Fiji National University’s Head of School – Communication, Language and Literature, Suzie Aziz.
Being able to speak your mother tongue and English fluently is powerful – socially, culturally, and professionally.
This is the powerful statement made by the Fiji National University’s (FNU) Head of School – Communication, Language and Literature (SCLL), Suzie Aziz in celebration of today’s International Mother Language Day.
Aziz shared that a mother tongue was more than just a language but an identity, memory, culture, and belonging which carried the stories of our ancestors, values, humor, spirituality, and worldview.
Additionally, she said people must take pride in having their own mother tongue.
She said that when individuals know their mother tongue well, they are more grounded in who they are.
“Research globally shows that strong foundations in one’s first language support cognitive development, confidence, and even the learning of additional languages,” she said.
“In a multicultural country like Fiji, maintaining our mother tongues – whether iTaukei, Fiji Hindi, Rotuman, or other Pacific languages, strengthens both personal identity and national unity.”
She said as a nation built on diversity, Fiji had a responsibility to protect and celebrate its languages.
“Safeguarding our mother tongues is not about resisting modernity, it is about ensuring that development does not erase identity,” Aziz added.
“When we preserve our mother tongue, we preserve history, wisdom, and identity for future generations. Language is not just communication – it is continuity.”
Aziz said the current trend of youth prioritising their mother language was mixed as some young Fijians and Fijians of Indian descent were fluent and proud speakers of their native languages while on the other hand, urbanisation, social media, and the dominance of English in education and professional settings led to the reduced use of mother tongues in some homes.
Meanwhile, at the FNU’s SCLL, educators support initiatives that encourage reading, writing, and creative expression in local languages, aligning with FNU’s broader commitment to community engagement and cultural sustainability.
“As educators, we believe multilingual competence enhances employability, social cohesion, and global citizenship,” she said.

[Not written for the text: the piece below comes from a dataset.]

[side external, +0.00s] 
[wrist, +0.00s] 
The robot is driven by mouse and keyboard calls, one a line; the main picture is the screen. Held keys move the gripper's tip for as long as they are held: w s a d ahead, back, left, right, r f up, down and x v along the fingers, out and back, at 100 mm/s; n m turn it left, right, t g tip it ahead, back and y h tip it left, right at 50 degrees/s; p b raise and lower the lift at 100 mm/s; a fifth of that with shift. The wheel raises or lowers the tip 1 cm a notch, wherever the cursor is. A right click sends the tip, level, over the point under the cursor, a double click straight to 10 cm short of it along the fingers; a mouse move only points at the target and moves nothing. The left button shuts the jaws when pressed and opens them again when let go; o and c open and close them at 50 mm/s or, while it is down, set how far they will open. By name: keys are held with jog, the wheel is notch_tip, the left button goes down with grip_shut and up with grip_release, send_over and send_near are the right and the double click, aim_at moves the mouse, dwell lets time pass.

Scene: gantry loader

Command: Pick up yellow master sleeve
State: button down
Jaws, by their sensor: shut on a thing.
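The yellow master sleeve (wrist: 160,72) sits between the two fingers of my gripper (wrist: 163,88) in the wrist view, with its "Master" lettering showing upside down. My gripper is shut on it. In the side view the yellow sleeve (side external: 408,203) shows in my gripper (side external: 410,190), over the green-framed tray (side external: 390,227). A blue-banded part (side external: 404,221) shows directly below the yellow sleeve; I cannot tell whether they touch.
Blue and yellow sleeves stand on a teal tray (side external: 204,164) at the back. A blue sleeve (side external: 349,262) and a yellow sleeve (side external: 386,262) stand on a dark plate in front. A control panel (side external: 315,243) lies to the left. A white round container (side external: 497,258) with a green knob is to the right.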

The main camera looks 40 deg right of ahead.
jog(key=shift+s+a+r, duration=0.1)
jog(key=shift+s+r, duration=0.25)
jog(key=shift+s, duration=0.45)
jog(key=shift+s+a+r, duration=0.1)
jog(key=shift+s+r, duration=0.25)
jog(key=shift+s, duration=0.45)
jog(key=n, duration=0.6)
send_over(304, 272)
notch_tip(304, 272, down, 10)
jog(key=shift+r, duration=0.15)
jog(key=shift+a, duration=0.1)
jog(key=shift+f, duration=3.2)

The SCLL also promotes linguistic diversity in various ways:
Aziz advises parents and grandparents to play that critical role in telling stories, singing songs, sharing proverbs and cooking traditional food in their native language and encourage their children or grandchildren to respond in it.
English is a language that connects us across communities, disciplines, and institutions – but our mother tongues ground us, they anchor our identity, they carry our history and they remind us of who we are.